Kucinich? Love his ideas, and I think he would be great in theory. Although, "In theory there is no difference between theory and practice. But, in practice, there is." (Jan L.A. van de Snepscheut). Biden ....maybe, but I think he's stuck in the same situation Kucinich is.
So I'm waiting for Al Gore.
I've saved up a $25 donation for when he runs, possibly $50 if all goes well. I'm waiting until I have no other choice but to settle for something less. It won't be so bad, kind of like marrying that sorta attractive guy down the street because he has a good job and would be great with the kids. It'll all probably work out in the end, but you'll always know in the back of your mind that you settled and it could have been better.
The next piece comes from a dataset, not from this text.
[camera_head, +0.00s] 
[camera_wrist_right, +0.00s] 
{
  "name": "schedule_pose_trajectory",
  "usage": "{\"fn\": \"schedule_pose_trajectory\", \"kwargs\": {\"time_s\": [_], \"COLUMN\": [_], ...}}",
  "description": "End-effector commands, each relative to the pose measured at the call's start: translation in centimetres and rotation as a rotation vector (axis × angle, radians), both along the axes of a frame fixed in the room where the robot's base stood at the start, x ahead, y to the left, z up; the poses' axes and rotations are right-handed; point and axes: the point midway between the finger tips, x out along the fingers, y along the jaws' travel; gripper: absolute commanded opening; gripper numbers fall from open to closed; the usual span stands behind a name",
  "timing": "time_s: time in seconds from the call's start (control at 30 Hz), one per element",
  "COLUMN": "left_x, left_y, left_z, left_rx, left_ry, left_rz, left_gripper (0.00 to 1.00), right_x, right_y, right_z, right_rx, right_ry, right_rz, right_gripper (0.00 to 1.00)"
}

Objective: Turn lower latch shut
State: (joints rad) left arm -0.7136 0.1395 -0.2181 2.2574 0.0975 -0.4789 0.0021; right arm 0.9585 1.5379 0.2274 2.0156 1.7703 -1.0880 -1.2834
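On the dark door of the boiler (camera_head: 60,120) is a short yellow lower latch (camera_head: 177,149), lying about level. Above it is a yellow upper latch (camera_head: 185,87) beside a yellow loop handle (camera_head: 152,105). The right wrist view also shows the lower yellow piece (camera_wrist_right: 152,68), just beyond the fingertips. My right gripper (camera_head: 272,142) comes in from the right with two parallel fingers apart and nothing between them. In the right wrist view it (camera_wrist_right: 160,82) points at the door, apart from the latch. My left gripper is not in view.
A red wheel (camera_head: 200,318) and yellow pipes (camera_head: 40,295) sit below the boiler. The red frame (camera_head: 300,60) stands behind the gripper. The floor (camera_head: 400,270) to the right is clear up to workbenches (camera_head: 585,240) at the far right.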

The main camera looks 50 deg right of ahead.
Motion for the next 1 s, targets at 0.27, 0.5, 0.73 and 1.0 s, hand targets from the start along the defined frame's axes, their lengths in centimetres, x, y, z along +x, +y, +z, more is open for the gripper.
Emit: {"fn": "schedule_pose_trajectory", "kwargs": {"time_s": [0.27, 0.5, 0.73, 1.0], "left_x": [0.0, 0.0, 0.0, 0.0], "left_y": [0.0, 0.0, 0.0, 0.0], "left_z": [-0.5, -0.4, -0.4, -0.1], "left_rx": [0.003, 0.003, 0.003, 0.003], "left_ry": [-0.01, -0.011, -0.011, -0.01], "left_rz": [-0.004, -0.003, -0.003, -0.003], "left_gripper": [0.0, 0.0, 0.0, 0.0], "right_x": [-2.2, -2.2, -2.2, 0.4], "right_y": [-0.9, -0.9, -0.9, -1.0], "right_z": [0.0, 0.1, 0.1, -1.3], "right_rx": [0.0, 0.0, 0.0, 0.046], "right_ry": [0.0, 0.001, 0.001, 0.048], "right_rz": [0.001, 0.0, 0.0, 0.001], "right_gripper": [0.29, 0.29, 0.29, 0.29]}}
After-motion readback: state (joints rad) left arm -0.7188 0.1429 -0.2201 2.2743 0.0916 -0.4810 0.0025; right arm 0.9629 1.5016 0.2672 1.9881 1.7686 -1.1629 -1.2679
I'm watching the presidential candidates with a sort of outsider perspective at this point. I'm waiting for the candidate I want. I'm starting to grow impatient. Every time I think of my life 10 years from now I grow a little more impatient. Every story I read about the mess we've gotten into I grow even more impatient. Every time Gonzalaz can't quite recall anything to happen him in the last 30 years I get even more impatient. By the time I think about Abu Ghraib I don't know if I can wait any longer. Then I see George W Bush and his stupid smirk. That vile smirk. I picture Nero playing the fiddle while Rome burns in that smirk. For six and a half long years. It makes me sick to my stomach.
It's getting close, and I know Al Gore doesn't want to participate in the campaigning circus, but I am so tired. I really am, and I want some proof of hope.
So.
I wonder how much longer it is going to be until Al Gore runs.